Abstract

A method is described for a direct calculation of the barrier to internal rotation in ethane and ethanelike molecules. The approach suggested should identify the physical origin of the barrier, provided a satisfactory account would be forthcoming from exact Hartree—Fock calculations of the energies of the staggered and eclipsed forms in the Born—Oppenheimer approximation. A simple model is considered in which the electronic distribution is taken to be cylindrically symmetric about the central bond. It is demonstrated that this model predicts energy differences between staggered and eclipsed forms, composed solely of nuclear—nuclear repulsion energy, that are consistently about 5/3 of the experimental energy barriers. A slight expansion of the wavefunction in the eclipsed configuration is shown to be required by the virial theorem, but this does not appreciably change the predicted magnitude of the barrier. It is proposed that the model can be refined by a calculation of the electronic energies of the actual staggered and eclipsed forms of ethane relative to that for the cylindrical distribution.

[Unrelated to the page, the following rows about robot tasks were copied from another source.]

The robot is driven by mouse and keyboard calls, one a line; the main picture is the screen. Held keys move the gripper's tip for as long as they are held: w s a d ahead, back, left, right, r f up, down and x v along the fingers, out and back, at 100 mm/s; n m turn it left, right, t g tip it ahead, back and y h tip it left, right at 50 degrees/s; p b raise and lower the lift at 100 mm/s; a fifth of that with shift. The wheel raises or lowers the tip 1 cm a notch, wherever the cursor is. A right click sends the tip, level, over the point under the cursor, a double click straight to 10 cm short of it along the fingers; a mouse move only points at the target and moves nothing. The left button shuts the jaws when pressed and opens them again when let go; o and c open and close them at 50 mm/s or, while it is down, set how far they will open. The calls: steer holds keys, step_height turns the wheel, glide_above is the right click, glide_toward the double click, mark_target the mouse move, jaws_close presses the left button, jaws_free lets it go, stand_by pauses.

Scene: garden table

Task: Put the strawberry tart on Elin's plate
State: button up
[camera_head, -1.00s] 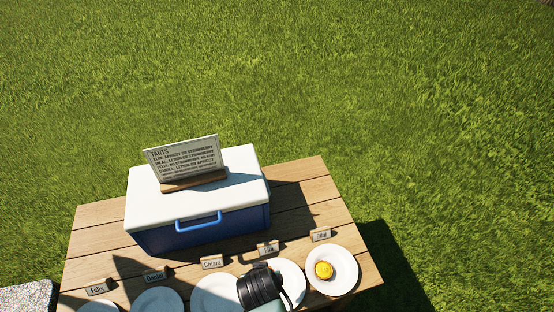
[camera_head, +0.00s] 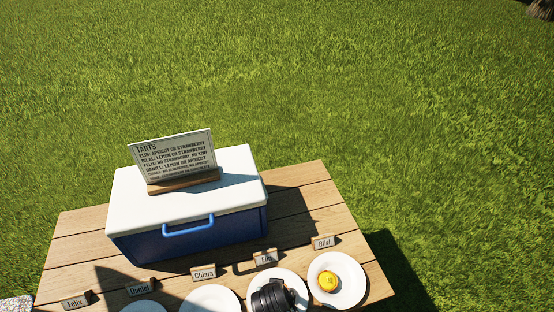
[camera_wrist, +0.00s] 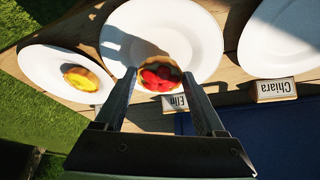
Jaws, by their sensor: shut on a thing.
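The strawberry tart (camera_wrist: 160,77), red fruit in a round crust, shows in the wrist view between the fingertips of my gripper (camera_wrist: 159,75). My gripper is shut on it and holds it over the near part of Elin's plate (camera_wrist: 185,22); whether the tart touches the plate I cannot tell. The "Elin" card (camera_wrist: 174,103) is partly hidden behind a finger. In the head view, my dark wrist covers part of Elin's plate (camera_head: 259,279), which stands by its card (camera_head: 265,257); the tart is hidden there.
Bilal's plate (camera_head: 351,279) with a yellow tart (camera_head: 328,281) is to the right, Chiara's white plate (camera_head: 207,297) to the left. A blue and white cooler (camera_head: 190,238) bearing a tart sign (camera_head: 174,160) stands behind the name cards on the wooden table (camera_head: 308,200).

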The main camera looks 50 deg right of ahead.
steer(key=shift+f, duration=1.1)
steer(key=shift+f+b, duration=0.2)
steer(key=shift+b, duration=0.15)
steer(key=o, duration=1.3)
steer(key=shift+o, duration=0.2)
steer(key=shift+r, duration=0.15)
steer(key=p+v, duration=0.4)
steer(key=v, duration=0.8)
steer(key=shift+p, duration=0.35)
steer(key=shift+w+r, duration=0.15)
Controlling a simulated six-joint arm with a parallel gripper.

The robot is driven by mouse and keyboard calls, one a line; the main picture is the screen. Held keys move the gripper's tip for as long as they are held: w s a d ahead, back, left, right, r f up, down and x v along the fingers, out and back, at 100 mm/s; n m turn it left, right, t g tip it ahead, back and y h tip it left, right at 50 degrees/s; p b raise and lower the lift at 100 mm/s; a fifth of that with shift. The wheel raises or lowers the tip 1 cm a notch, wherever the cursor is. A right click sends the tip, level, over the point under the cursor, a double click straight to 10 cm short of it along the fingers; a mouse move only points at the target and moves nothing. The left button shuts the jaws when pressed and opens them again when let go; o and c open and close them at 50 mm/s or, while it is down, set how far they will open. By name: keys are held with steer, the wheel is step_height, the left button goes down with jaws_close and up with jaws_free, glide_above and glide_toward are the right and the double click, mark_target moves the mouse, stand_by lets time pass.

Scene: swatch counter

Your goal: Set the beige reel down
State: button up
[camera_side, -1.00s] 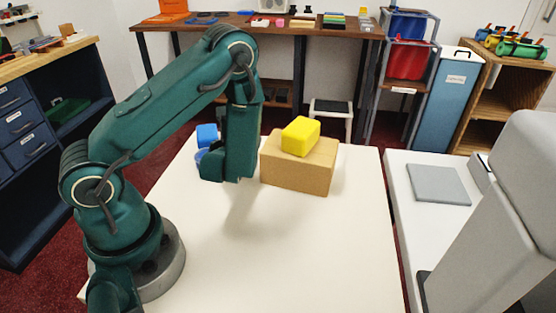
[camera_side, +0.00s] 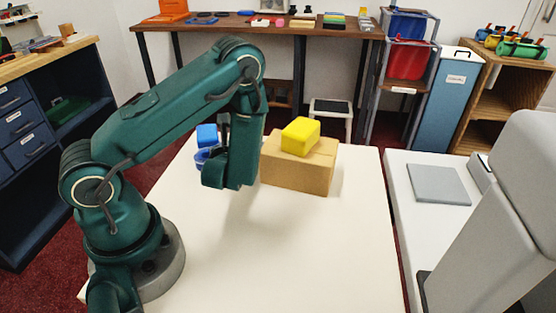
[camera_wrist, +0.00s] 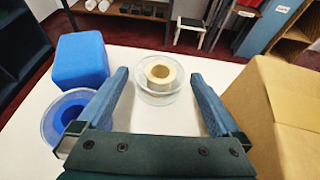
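The beige reel (camera_wrist: 160,78), a beige ring on a clear spool, stands on the white table just past my fingertips in the wrist view. It is hidden behind my arm in the side view. My gripper (camera_wrist: 159,73) is open, its two blue fingers spread to either side of the reel. A narrow gap shows on each side, with no finger seen touching it. In the side view my gripper (camera_side: 228,178) hangs low over the table, left of the cardboard box.
A blue block (camera_wrist: 79,62) and a clear spool with a blue core (camera_wrist: 60,118) sit to the left. A cardboard box (camera_side: 298,168) with a yellow block (camera_side: 300,134) on top stands close on the right. The front table area is clear.

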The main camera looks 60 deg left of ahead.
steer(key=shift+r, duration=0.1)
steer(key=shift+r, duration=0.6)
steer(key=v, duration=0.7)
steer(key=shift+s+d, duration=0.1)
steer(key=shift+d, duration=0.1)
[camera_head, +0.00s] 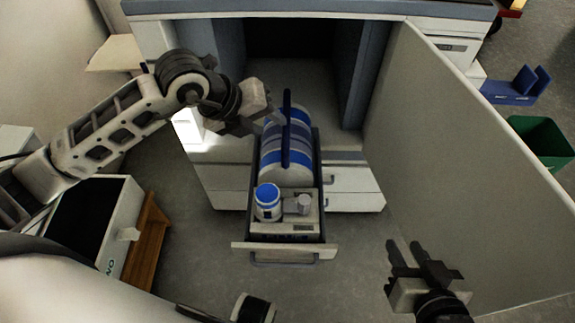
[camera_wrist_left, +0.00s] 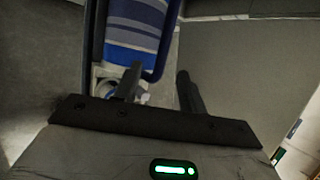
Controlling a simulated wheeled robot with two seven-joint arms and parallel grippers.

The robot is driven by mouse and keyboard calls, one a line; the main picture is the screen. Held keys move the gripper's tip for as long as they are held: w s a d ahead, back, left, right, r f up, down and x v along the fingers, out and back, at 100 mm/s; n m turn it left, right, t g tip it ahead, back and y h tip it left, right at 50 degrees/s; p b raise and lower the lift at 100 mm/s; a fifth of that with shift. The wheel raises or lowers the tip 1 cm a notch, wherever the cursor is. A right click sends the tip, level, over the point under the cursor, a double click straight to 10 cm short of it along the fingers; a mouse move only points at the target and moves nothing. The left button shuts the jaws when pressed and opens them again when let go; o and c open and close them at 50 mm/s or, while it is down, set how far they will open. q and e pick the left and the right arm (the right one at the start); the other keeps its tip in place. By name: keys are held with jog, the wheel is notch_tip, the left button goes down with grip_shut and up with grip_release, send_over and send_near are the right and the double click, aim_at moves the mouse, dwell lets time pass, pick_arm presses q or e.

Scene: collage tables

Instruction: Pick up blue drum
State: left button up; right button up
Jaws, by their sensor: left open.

By means of second-order Hartree—Fock perturbation theory, it is shown that the energy differences are a simple sum of contributions from the nine occupied molecular orbitals. The individual contributions can be calculated by the solution of certain differential equations or their variational equivalent. To simplify the treatment further, an approximate set of uncoupled differential equations is suggested for finding the perturbed functions from estimates for the charge densities of the cylindrical-model molecular orbitals.